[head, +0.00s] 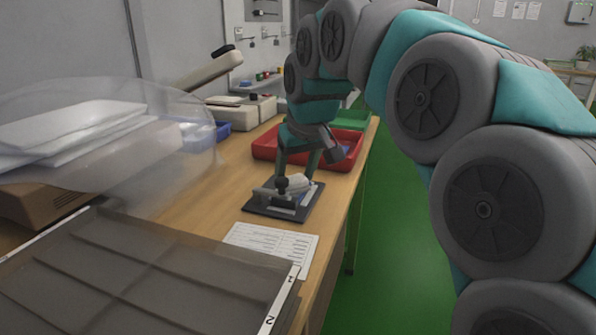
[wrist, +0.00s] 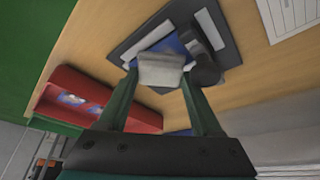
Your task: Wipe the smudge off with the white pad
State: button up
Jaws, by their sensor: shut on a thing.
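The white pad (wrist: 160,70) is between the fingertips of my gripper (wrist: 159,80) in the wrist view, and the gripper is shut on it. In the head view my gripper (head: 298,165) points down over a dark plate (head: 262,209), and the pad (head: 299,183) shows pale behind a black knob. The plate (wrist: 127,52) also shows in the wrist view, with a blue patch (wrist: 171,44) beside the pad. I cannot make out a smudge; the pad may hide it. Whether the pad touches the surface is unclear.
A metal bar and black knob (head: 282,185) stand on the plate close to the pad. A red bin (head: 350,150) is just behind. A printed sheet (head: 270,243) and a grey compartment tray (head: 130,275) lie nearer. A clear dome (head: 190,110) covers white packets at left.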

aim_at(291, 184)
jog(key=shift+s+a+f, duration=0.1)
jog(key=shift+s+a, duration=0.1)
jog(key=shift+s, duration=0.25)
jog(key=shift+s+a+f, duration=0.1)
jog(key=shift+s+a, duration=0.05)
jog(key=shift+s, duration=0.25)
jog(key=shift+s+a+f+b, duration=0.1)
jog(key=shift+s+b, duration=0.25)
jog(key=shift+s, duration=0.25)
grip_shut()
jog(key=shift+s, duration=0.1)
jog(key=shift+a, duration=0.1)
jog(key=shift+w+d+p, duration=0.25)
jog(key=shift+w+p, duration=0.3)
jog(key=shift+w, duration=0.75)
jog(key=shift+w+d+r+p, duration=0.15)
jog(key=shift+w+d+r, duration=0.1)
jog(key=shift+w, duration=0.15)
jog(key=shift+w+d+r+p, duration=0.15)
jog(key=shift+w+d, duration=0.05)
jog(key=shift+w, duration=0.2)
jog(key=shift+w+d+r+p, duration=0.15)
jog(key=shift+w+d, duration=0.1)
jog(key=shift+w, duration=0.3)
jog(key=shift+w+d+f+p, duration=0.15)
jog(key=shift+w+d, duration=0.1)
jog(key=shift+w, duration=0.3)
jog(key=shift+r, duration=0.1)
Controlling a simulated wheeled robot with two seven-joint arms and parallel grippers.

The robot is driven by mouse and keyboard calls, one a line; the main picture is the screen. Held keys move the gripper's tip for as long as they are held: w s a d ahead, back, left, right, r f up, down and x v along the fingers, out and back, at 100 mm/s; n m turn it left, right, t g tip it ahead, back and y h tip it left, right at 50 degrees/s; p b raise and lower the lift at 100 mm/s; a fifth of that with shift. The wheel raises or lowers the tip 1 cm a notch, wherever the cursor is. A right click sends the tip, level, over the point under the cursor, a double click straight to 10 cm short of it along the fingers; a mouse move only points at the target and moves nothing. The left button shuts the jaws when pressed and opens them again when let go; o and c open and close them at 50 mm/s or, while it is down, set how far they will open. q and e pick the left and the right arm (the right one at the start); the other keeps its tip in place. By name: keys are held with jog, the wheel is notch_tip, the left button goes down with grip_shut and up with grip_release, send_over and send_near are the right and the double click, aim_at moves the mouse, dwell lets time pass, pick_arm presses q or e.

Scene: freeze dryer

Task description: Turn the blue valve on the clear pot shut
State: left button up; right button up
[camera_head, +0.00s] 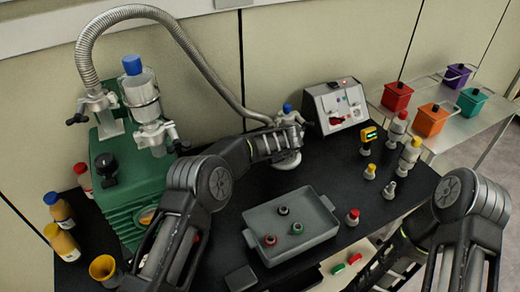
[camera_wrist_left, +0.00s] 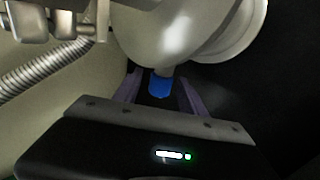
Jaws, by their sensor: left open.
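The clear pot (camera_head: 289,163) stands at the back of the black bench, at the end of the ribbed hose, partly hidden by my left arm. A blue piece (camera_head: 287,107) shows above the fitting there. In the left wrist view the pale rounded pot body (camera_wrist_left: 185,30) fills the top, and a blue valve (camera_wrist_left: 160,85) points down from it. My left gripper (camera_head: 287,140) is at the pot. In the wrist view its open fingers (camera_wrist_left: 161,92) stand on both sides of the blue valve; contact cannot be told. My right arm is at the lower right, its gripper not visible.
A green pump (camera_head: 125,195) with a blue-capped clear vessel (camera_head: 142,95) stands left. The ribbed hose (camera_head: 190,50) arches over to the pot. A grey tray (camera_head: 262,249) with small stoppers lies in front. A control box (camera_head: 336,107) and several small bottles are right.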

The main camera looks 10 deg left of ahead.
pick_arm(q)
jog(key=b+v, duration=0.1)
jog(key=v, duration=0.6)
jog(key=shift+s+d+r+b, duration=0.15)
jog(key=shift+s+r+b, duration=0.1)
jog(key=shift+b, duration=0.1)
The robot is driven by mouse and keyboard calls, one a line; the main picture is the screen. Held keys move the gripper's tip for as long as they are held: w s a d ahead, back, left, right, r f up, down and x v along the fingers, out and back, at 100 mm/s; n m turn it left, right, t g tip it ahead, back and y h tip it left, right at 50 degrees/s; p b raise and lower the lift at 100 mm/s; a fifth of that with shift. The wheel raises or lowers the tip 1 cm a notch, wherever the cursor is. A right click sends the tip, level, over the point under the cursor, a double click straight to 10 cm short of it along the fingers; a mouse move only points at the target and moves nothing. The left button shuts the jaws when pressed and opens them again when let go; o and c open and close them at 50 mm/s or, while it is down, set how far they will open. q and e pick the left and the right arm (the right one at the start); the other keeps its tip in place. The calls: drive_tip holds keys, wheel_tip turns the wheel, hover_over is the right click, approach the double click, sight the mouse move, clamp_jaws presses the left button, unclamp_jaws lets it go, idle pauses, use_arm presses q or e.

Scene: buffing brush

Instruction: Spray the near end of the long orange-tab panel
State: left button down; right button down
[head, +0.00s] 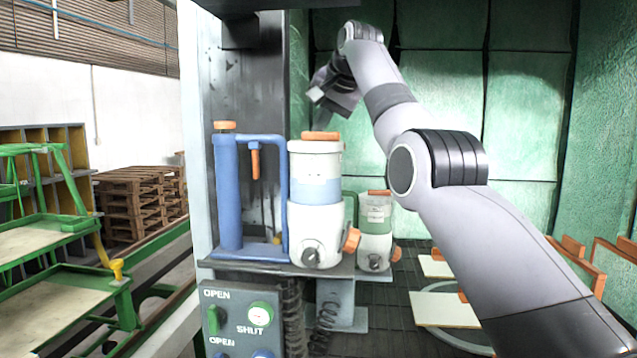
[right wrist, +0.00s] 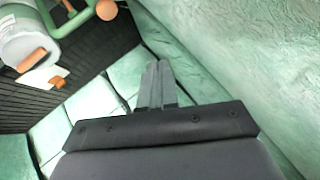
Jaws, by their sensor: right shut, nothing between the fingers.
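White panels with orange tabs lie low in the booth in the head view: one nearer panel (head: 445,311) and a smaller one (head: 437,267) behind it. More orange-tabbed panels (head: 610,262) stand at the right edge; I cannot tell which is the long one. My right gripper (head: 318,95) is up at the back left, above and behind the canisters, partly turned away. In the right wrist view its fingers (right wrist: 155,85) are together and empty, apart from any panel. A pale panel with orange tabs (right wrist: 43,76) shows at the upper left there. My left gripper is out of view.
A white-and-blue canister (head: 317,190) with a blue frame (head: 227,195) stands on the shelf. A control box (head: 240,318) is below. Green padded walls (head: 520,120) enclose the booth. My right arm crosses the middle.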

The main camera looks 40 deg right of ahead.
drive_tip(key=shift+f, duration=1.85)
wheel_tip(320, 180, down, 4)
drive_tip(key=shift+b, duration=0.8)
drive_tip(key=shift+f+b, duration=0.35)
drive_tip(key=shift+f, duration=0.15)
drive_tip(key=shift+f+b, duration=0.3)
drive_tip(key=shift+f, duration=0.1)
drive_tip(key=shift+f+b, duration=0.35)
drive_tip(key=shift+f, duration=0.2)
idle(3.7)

++++++++

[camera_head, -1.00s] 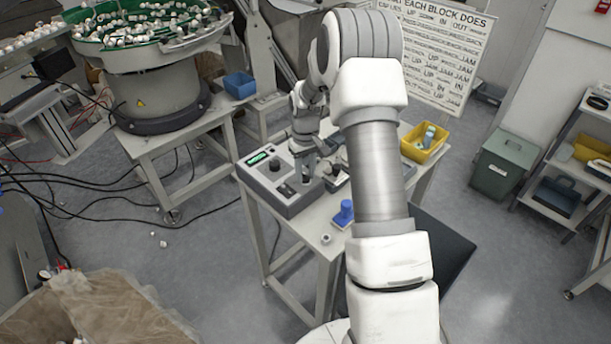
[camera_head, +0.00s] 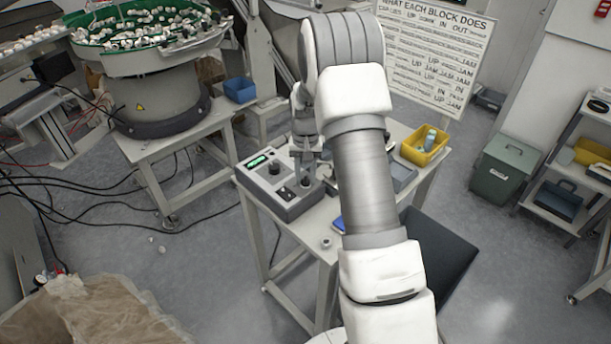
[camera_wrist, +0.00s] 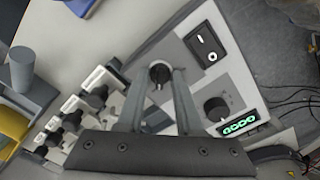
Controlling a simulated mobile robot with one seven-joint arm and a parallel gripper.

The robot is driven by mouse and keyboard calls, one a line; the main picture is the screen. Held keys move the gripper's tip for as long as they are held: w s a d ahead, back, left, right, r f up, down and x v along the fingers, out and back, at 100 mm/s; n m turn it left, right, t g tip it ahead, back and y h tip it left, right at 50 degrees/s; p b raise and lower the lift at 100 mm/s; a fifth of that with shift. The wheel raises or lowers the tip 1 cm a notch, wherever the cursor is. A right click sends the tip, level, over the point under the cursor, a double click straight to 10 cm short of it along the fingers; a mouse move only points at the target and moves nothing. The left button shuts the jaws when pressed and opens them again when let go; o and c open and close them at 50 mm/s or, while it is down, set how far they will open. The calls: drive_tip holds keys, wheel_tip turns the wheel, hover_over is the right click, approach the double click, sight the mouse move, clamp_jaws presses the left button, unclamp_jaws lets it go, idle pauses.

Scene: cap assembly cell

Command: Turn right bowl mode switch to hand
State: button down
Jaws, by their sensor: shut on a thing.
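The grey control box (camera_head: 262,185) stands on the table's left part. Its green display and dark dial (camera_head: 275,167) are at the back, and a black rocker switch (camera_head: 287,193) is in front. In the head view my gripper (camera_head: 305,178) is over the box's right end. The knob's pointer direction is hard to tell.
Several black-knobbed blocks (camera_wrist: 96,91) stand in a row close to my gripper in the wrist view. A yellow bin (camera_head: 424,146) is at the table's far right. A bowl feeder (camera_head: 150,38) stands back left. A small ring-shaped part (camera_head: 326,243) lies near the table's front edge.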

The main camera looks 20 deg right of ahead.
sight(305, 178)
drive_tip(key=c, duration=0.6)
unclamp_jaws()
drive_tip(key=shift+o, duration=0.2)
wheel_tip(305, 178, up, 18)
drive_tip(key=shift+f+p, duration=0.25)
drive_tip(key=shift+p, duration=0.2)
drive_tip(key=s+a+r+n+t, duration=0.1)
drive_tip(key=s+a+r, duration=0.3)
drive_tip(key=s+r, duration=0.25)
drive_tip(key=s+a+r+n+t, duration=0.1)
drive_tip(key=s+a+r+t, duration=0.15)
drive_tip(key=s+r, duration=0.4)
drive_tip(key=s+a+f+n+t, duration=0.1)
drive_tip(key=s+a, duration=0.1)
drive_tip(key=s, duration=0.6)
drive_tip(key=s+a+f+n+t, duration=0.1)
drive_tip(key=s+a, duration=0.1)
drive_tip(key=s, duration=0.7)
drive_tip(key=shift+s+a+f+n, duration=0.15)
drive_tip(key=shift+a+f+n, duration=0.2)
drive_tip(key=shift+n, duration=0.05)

++++++++

WHAT TO PRODUCE »
Only the lines from the line with "Your task: Wipe" to the line with "State: button up", inclusive, are to be printed, exactly as they appear.

COMPLETE OUTPUT »
Your task: Wipe the smudge off with the white pad
State: button up

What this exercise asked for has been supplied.